Alphabet Inc (NASDAQ:GOOG, NASDAQ:GOOGL) wrapped up its Google I/O 2017 conference this week and there was no shortage of product updates. Android O, new Google Home features and Google Assistant on Apple Inc.’s (NASDAQ:AAPL) iPhone, to name a few. One of the biggest things to come out of the week, though, is the company’s determination to take over your smartphone camera. Artificial intelligence is making Google Photos smarter that ever, while AI and your smartphone’s camera combine for Google Lens, a new feature that lets Google Assistant analyze what it sees through that camera.
Introduced during the Google I/O 2017 keynote, Google Lens was described as a “set of vision-based computing capabilities.” Which is a rather dry way of saying the company is applying its advanced AI technology to your smartphone camera and integrating the results with Google Assistant.
Samsung Electronics Co Ltd (OTCMKTS:SSNLF) introduced its Bixby personal assistant with the Galaxy S8. One of Bixby’s features is the ability to identify objects such as landmarks and objects that are viewed through the smartphone’s camera. Remember Amazon.com, Inc.’s (NASDAQ:AMZN) Fire Phone? It came with a Firefly feature that let users point the camera at a product, identify it, then buy it on Amazon.
With Google Lens applying artificial intelligence to a smartphone’s camera, GOOGL isn’t breaking new ground.
Yet it’s still one of the most exciting things to come out of Google I/O. Why? Because Google’s application of AI and integration with Google Assistant means Google Lens goes far beyond simply identifying what your camera sees. Point your smartphone at a restaurant and with Google Lens at work, Google Assistant not only identifies the restaurant, but offers up details about it, including ratings. In one demonstration, pointing the camera at a router’s login credentials triggered Google Assistant to automatically log the smartphone in to that Wi-Fi network. And in the photo example, pointing your camera at a billboard identifies a band, the date of a concert and suggests actions like adding the date to your calendar and buying tickets.
In other words, Google Lens has the potential to go far beyond previous attempts to combine a smartphone camera and AI, making the leap from identifying objects to contextually interacting with them.
Google Photos might just be the company’s fastest growing product.
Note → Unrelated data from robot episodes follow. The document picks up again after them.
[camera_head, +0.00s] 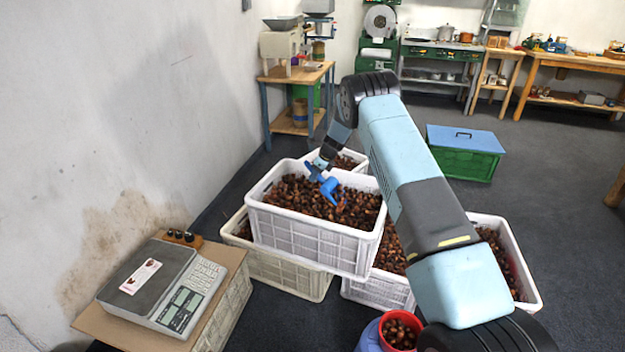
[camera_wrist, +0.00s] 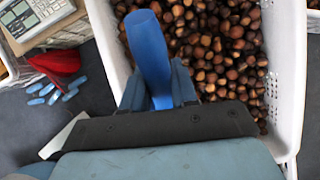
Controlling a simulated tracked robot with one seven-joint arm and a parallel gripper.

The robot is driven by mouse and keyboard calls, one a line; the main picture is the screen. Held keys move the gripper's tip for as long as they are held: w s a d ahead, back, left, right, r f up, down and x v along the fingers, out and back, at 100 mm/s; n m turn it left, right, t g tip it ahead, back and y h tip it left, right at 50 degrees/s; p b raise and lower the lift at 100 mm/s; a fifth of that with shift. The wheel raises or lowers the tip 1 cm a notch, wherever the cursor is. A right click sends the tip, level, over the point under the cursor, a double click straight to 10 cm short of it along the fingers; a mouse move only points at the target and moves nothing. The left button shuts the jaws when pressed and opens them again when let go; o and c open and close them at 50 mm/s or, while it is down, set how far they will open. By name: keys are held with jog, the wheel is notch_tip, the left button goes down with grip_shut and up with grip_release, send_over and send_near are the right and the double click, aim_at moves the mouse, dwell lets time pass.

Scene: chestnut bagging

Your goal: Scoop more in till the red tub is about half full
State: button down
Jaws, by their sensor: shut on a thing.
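My gripper (camera_head: 318,168) is shut on a blue scoop (camera_head: 330,188) over the upper white crate (camera_head: 310,238), which is full of brown chestnuts (camera_head: 300,195). In the wrist view the fingers of my gripper (camera_wrist: 156,95) clasp the scoop's blue handle (camera_wrist: 148,45). The scoop's bowl is low at the chestnuts; whether it holds any I cannot tell. The red tub (camera_head: 386,334) stands on the floor at the bottom of the head view, with chestnuts showing inside. The frame edge cuts it off, so its fill level is unclear.
A blue container (camera_head: 368,337) stands against the red tub. More crates of chestnuts (camera_head: 515,262) sit below and beside the upper crate. A scale (camera_head: 162,287) stands at left. In the wrist view a red item (camera_wrist: 55,64) and several blue pieces (camera_wrist: 65,90) lie beside the crate.

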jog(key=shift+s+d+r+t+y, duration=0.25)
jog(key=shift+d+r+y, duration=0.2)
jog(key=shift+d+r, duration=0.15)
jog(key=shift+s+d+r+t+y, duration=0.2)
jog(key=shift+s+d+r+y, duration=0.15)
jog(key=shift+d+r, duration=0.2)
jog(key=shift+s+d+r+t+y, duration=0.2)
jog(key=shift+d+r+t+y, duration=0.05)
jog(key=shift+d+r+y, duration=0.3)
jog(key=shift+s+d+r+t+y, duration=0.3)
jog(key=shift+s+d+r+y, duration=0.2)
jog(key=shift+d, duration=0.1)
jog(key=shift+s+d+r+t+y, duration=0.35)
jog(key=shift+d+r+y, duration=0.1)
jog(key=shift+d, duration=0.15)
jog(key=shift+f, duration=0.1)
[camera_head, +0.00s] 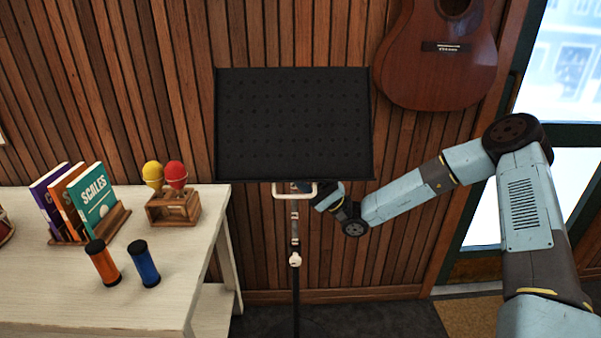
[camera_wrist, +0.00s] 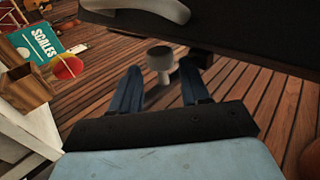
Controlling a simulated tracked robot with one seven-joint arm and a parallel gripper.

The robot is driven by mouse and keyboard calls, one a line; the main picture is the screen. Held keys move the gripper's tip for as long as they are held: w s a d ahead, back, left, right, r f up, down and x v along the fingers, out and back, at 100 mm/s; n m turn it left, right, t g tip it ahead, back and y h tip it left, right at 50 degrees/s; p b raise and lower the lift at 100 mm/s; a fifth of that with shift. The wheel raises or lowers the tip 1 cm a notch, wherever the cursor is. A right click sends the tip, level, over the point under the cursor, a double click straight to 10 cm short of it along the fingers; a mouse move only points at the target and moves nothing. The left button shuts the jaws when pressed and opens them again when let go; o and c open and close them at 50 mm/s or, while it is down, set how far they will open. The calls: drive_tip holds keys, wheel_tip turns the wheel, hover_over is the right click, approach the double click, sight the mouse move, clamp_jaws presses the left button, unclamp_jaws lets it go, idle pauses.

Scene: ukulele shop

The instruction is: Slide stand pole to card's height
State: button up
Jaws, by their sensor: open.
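The music stand has a black perforated desk (camera_head: 293,125), which looms at the top of the wrist view (camera_wrist: 250,35). A white handle (camera_head: 295,196) sits below the desk, and it also shows in the wrist view (camera_wrist: 172,10). The pole (camera_head: 296,275) runs down from there, with a white knob (camera_head: 295,259) partway. My gripper (camera_head: 303,187) is just under the desk, close to the handle, partly hidden. In the wrist view its blue fingers (camera_wrist: 160,80) are apart. A pale, dark-capped stand part (camera_wrist: 160,63) shows between or just beyond them; contact cannot be told. I make out no card.
A white table (camera_head: 120,270) at left holds upright books (camera_head: 95,195), maracas in a wooden box (camera_head: 173,208), an orange shaker (camera_head: 102,262) and a blue shaker (camera_head: 144,263). A guitar (camera_head: 440,60) hangs on the slatted wall. Open floor lies right of the pole.

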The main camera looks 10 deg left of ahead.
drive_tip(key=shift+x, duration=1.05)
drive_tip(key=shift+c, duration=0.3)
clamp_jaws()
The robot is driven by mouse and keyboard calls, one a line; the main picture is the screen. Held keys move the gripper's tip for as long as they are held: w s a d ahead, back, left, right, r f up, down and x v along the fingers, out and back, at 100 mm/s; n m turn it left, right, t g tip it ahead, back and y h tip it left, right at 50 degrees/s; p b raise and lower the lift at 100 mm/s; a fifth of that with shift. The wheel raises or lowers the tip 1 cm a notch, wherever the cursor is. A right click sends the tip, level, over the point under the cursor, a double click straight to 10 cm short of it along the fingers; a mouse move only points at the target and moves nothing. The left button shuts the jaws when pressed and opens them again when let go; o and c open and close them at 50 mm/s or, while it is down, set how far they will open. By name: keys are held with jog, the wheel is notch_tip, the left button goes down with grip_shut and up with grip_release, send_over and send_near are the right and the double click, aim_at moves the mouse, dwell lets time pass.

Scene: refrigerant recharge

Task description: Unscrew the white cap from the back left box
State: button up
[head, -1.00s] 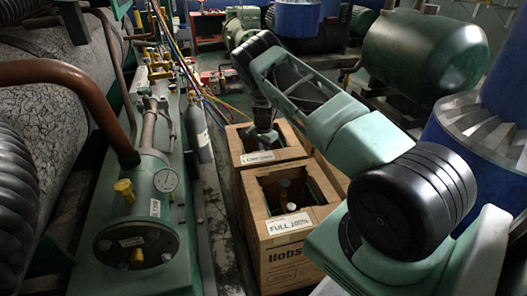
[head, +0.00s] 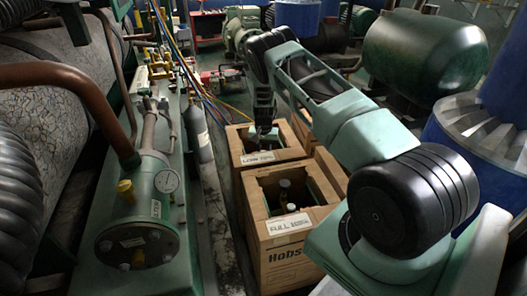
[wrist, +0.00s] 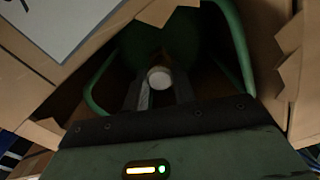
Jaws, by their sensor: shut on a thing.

At Google I/O 2017, it was announced that the user base has now grown to over 500 million people. They upload 1.2 billion photos and videos every day.
And Google is applying a generous helping of AI and machine learning to make Google Photos even more compelling. Suggested Sharing analyzes your photos, identifies the people in them and correlates that with the contacts you frequently communicate with in Gmail and the Google Photos app itself. It then suggests who you might want to share a specific photo with.
The company also showed off Google Lens technology being used in Google Photos. The AI-driven Google Lens is able to analyze a photograph, determine what you were trying to capture, then automatically clean up the image by removing elements like a finger that got in the way of the camera.
Google Photos also received some additional new features including shared libraries that let you automatically share photos with select users and new printed photo books. Those photo books –with starting prices ranging from $9.99 to $19.99 — are decidedly old school compared to AI, but they’re likely to be big money makers for GOOGL.
At Google I/O 2017, the company may not have had any real blockbuster announcements, but there were many important new features across its many services and products. And one of the more important themes was the application of AI to the smartphone camera. Google Lens has the potential to make Google Assistant and Google Photos killer apps. And because both are available at the app level instead of being inextricably integrated with the Android operating system, GOOGL has the opportunity to push the technology into Apple’s turf as well, with Google Photos and Google Assistant on the iPhone.
As of this writing, Brad Moon did not hold a position in any of the aforementioned securities.